Era hombre de vasta y profunda cultura. Dominaba tres idiomas, además del suyo. Orador fogoso y convincente. Sus Memorias de la guerra, que gracias al empeño y la insistencia de su hija, vieron la luz al fin en 1989, revelan al escritor que pudo haber sido. Sus páginas sobre la caída en combate de Serafín Sánchez, de la que fue testigo, son sencillamente insuperables.

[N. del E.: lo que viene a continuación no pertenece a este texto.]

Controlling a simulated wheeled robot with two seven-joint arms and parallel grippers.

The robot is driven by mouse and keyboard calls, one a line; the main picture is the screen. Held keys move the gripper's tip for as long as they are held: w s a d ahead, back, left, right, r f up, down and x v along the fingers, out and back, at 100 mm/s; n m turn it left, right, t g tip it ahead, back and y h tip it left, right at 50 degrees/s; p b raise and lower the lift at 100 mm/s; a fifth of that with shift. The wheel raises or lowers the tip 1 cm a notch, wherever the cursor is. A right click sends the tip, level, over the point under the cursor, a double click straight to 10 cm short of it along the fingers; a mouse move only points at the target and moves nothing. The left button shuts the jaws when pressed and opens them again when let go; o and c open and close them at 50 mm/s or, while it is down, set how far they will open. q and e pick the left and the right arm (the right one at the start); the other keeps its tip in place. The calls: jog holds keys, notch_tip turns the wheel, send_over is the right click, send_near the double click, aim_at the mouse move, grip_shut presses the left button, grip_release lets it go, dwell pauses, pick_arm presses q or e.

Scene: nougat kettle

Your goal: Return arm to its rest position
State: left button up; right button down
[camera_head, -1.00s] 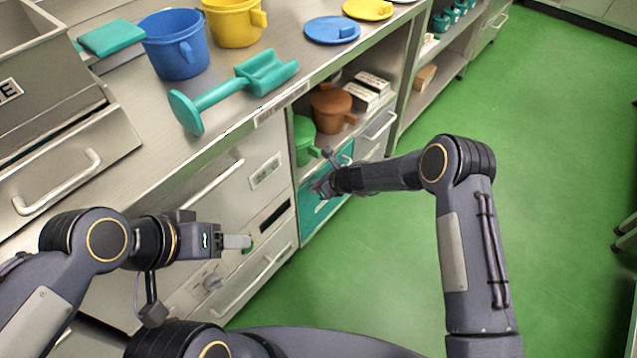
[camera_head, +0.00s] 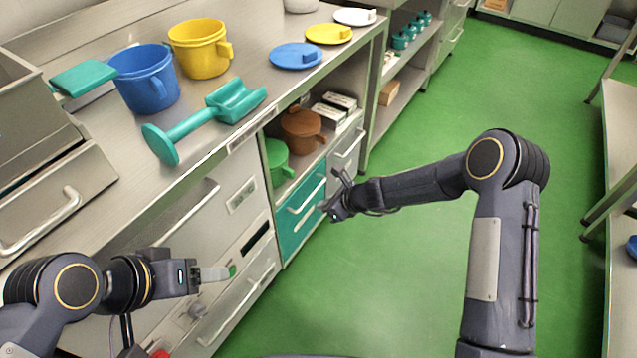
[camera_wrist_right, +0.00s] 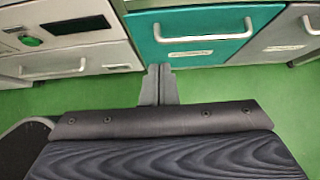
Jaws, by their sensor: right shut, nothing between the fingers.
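My right arm reaches in from the lower right of the head view. Its gripper (camera_head: 326,211) hangs over the green floor just to the right of the teal drawers (camera_head: 301,212), seemingly apart from them. In the right wrist view the two fingers (camera_wrist_right: 158,72) lie together, shut and empty, pointing toward the teal drawer front (camera_wrist_right: 192,48). My left gripper (camera_head: 232,272) is at the lower left, in front of the grey cabinet front. Its fingers show side-on, so whether they are open or shut cannot be told.
A brown pot (camera_head: 301,131) and a green pot (camera_head: 277,158) stand on the open shelf. A bench (camera_head: 619,130) is at right. Green floor (camera_head: 420,245) between is clear.

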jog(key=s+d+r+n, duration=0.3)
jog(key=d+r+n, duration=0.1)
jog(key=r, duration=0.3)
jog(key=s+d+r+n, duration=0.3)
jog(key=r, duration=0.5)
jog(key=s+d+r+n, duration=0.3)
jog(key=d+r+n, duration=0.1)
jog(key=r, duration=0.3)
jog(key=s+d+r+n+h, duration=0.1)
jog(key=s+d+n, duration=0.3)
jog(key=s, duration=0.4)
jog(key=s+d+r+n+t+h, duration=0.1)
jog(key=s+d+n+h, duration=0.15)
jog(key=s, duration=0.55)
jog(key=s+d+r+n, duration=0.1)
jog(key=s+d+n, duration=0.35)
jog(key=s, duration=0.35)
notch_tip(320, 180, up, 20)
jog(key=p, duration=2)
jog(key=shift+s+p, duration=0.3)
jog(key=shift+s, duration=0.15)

Cuando vio a José Martí sintió que tenía delante, dijo, la rencarnación de Jesucristo. Lo visitó en su oficina de Nueva York en compañía de Francisco Carrillo y Serafín Sánchez. Le llamó Maestro y le impresionaron su sencillez, su atrayente personalidad, lo ameno de su conversación, sus ojos tristes y acariciadores. Viendo empolvado el sobretodo de su muy joven visitante, Martí tomó un cepillo y lo sacudió con esmero y, sin que Loynaz pudiera evitarlo, se agachó y cepilló también sus zapatos En esa ocasión hacía el Apóstol tertulia con varios escritores, entre ellos la norteamericana Elena Hunt Jackson, autora de la novela Ramona, que Martí había traducido ---y mejorado---. Tomó este un ejemplar de la obra y escribió: «A Enrique Loynaz, que amará, con su alma tierna y fogosa, a mi pobre Alejandro».